──────── Data segment ────────

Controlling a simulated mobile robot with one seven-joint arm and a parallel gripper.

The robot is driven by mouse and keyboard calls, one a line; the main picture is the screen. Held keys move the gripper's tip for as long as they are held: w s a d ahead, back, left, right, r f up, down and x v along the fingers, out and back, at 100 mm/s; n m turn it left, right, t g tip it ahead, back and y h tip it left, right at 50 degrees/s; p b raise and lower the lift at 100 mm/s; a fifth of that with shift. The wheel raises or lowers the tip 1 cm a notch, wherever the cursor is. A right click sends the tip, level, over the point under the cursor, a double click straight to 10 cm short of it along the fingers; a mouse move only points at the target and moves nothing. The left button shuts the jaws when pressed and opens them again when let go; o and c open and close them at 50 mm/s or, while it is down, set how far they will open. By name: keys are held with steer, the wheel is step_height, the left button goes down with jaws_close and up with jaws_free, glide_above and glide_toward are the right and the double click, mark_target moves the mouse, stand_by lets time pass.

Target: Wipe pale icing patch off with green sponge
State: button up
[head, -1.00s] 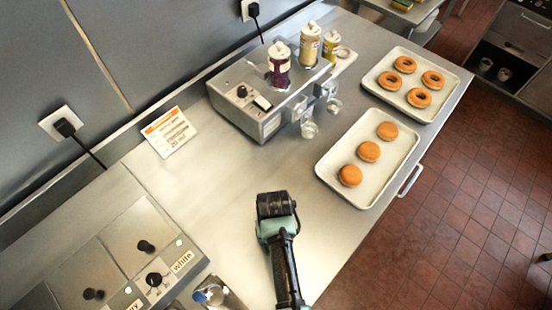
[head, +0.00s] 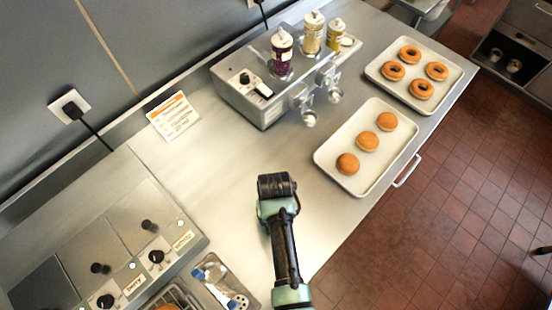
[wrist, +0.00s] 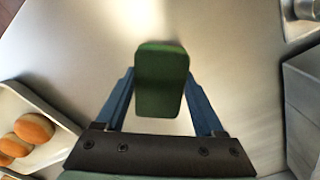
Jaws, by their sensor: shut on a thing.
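The green sponge (wrist: 161,84) is in the wrist view, upright between the two blue fingers of my gripper (wrist: 161,92). My gripper is shut on it, above the steel counter. In the head view my gripper (head: 277,186) is over the middle of the counter (head: 215,160), left of the plain-doughnut tray; the sponge is hidden there. I cannot make out a pale icing patch in either current view; the bright areas on the steel look like glare.
A tray with plain doughnuts (head: 325,158) and a tray of ring doughnuts (head: 440,101) stand at the right. A dispenser machine (head: 245,100) with bottles stands at the back. A control unit (head: 135,225) and a small tray (head: 243,291) are at the lower left.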

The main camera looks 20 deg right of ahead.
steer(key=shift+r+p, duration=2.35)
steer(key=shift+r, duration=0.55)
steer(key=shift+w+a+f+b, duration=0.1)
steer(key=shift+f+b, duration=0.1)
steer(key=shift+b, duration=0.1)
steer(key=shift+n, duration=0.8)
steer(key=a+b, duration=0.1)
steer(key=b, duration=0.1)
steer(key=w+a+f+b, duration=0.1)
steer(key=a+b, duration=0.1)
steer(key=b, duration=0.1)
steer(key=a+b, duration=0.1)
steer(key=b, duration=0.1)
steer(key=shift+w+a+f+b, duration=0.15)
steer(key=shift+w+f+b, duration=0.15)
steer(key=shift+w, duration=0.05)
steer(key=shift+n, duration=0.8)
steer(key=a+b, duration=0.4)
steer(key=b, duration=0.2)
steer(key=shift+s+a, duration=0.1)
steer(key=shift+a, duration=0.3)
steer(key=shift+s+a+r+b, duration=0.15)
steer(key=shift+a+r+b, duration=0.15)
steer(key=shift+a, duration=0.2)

────────

__Goal__. Write out nothing but the lines from the start of the data through the line with "[wrist, +0.00s]". Leave out the pictures.

__Final result__.
Controlling a simulated mobile robot with one seven-joint arm and a parallel gripper.

The robot is driven by mouse and keyboard calls, one a line; the main picture is the screen. Held keys move the gripper's tip for as long as they are held: w s a d ahead, back, left, right, r f up, down and x v along the fingers, out and back, at 100 mm/s; n m turn it left, right, t g tip it ahead, back and y h tip it left, right at 50 degrees/s; p b raise and lower the lift at 100 mm/s; a fifth of that with shift. The wheel raises or lowers the tip 1 cm a notch, wherever the cursor is. A right click sends the tip, level, over the point under the cursor, a double click straight to 10 cm short of it along the fingers; a mouse move only points at the target and moves nothing. The left button shuts the jaws when pressed and opens them again when let go; o and c open and close them at 50 mm/s or, while it is down, set how far they will open. By name: keys are held with steer, the wheel is step_height, the left button goes down with jaws_close and up with jaws_free, glide_above and glide_toward are the right and the double click, mark_target moves the mouse, stand_by lets time pass.

Target: Wipe pale icing patch off with green sponge
State: button up
[head, -1.00s] 
[head, +0.00s] 
[wrist, +0.00s] 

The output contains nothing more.